Mitsubishi have pulled the covers off the all-new Eclipse Cross, ahead of its international premiere at the 2017 Geneva Motor Show next week.
Coming as the brand’s first-ever SUV since Nissan took over, though the latter had nothing to do with its development, the Eclipse Cross is the production version of the XR-PHEV concept. While the front has a familiar Mitsubishi face, at the other end, the new model comes with what you could call a Toyota C-HR flair, with stretched LED lamps that divide the rear window. Contributing to its sporty stance is a sloped roofline and a more dynamic profile. .
Mitsubishi have yet to release images of the cabin, but say “the horizontal dashboard, silver metal frames and black/silver monotone color scheme create a refined interior that is both dynamic and sporty”. The crossover model gets a head-up display, tablet-like infotainment system, and Smartphone Link Display Audio system with Apple CarPlay support, which can be accessed using the center console-mounted touchpad controller.

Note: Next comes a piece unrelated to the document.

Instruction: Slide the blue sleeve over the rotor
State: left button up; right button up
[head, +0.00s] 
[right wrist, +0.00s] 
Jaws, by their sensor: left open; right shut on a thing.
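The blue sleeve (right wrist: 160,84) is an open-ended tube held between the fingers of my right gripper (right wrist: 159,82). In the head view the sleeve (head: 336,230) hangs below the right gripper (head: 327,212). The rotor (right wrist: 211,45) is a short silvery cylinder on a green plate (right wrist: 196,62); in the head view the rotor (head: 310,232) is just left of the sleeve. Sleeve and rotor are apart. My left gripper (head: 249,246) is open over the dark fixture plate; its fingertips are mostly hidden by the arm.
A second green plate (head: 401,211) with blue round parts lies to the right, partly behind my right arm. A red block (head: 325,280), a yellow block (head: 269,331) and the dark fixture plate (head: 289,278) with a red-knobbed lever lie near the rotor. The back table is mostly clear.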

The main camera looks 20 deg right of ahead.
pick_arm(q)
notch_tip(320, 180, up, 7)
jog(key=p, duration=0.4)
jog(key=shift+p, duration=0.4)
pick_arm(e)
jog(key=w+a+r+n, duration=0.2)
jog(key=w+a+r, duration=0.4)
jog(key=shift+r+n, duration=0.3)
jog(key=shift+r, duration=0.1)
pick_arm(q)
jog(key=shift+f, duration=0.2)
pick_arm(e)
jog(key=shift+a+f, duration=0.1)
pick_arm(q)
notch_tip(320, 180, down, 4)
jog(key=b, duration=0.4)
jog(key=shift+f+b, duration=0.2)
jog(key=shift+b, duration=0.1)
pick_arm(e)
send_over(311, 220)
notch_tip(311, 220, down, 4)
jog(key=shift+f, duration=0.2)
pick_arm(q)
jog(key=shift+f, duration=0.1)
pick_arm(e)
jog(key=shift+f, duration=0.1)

Positioned between the ASX (called Outlander Sport in North America) and the bigger seven-seater Outlander, the new Eclipse Cross will go up against the Nissan Qashqai, which is marketed as the Rogue Sport in America and Canada.
Powering the company’s all-new compact SUV is a fresh-off-the-grid 1.5-liter direct-injected turbocharged petrol engine, which works in conjunction with a CVT that has an 8-speed Sport Mode manual override. There is also a 2.2-liter common rail direct-injected turbocharged diesel unit, which is said to have been modified specifically for the Eclipse Cross, and fitted with a new 8-speed automatic gearbox.
The Eclipse Cross comes with an electronically-controlled four-wheel drive system, which feeds the necessary amount of torque to the rear wheels, depending on each situation and road surface. Moreover, the integrated Super All-Wheel Control vehicle dynamics system incorporates the Active Yaw Control, which uses steering angle, yaw rate, drive torque, brake force and wheel speed info to determine the driver operation and car behavior, managing the torque feed and brake force at the rear axle to “behave as the driver intends”.
As a final touch, the Eclipse Cross has increased body rigidity courtesy of a 3-point strut tower brace at the front and structural bonding at the rear, which ensure improved handling and overall stability.
The 2018 Mitsubishi Eclipse Cross will go on sale in Europe this fall, before rolling out in Japan, North America, Australia and other regions, with pricing and specification to be announced close to that date.